» Your task
Scan the entries below for the word "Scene". Copy each line that has it.

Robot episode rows
★ ★ ★ ★ ★

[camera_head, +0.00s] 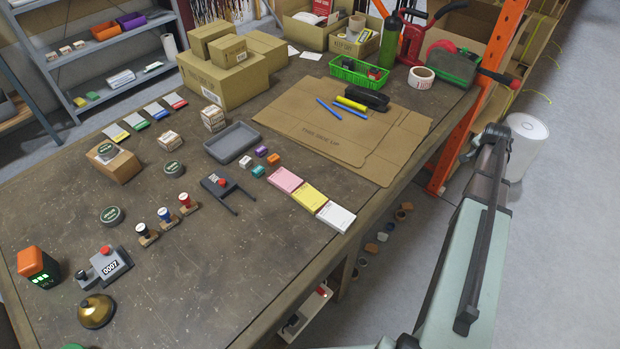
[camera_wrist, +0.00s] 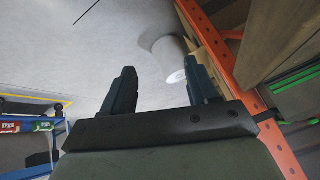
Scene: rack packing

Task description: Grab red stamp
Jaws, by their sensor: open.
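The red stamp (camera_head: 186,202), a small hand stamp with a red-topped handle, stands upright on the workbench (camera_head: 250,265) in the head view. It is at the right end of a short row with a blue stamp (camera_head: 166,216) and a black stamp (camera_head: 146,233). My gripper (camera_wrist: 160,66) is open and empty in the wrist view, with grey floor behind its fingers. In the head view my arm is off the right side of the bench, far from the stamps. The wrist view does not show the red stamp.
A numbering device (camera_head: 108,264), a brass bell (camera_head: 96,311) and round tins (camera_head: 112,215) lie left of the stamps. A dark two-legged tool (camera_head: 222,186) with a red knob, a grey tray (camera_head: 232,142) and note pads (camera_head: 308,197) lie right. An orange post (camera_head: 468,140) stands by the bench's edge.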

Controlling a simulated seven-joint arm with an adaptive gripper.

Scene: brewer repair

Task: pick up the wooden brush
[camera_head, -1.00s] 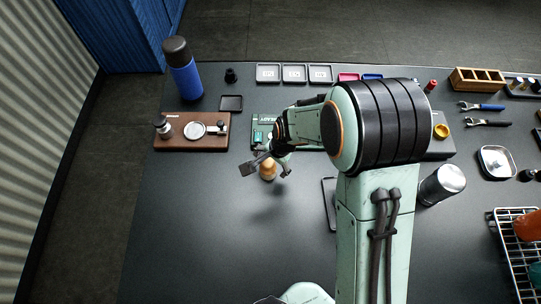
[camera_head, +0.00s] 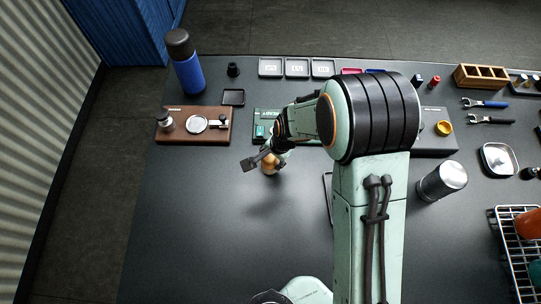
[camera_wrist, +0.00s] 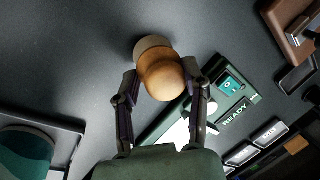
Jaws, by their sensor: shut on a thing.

★ ★ ★ ★ ★

» Reply to the task
Scene: rack packing
Scene: brewer repair

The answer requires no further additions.